Find how many lines in the material contain "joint"; your answer should be that number alone.
------ INFORMATION SHOWN
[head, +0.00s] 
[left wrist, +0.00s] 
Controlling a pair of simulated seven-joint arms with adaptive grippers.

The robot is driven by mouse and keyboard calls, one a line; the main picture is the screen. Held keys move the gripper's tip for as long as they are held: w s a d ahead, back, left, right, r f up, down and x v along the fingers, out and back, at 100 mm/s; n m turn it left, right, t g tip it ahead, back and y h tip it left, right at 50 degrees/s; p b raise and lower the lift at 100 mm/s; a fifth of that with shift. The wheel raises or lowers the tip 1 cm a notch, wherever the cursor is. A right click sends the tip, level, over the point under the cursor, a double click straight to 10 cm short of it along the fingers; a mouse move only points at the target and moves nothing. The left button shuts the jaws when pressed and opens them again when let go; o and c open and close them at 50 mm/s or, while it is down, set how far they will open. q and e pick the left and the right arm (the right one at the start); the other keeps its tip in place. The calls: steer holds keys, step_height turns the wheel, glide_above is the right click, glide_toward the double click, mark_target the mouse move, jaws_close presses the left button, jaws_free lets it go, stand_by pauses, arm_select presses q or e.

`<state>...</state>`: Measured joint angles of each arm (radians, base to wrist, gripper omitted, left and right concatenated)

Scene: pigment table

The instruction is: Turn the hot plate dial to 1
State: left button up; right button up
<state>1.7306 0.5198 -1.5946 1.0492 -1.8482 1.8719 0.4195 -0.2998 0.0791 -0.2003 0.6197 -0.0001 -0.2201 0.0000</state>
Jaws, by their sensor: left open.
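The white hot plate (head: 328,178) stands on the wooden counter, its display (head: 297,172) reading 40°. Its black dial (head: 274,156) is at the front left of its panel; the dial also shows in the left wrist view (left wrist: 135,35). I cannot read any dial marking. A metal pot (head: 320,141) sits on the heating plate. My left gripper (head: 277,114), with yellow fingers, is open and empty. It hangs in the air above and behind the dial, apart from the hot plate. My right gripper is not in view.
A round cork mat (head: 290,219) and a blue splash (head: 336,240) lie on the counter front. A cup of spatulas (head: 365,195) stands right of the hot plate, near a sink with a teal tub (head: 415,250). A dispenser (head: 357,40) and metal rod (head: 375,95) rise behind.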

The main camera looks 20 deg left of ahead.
------------
▸ **EXERCISE ANSWER**: 2